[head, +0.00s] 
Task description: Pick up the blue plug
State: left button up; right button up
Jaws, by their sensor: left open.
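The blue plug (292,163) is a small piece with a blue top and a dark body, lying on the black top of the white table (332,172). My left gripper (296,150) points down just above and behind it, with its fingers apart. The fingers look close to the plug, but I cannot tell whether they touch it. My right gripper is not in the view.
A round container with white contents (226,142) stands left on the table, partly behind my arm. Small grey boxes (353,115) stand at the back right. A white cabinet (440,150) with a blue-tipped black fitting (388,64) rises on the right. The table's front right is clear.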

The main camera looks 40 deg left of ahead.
···
:: PROBLEM TO SOLVE ::
Return the full listing, character for character.

:: FINAL RESULT ::
[head, +0.00s] 
Task description: Pick up the blue plug
State: left button up; right button up
Jaws, by their sensor: left open.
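The blue plug (292,163) is a small piece with a blue top and a dark body, lying on the black top of the white table (332,172). My left gripper (296,150) points down just above and behind it, with its fingers apart. The fingers look close to the plug, but I cannot tell whether they touch it. My right gripper is not in the view.
A round container with white contents (226,142) stands left on the table, partly behind my arm. Small grey boxes (353,115) stand at the back right. A white cabinet (440,150) with a blue-tipped black fitting (388,64) rises on the right. The table's front right is clear.

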The main camera looks 40 deg left of ahead.

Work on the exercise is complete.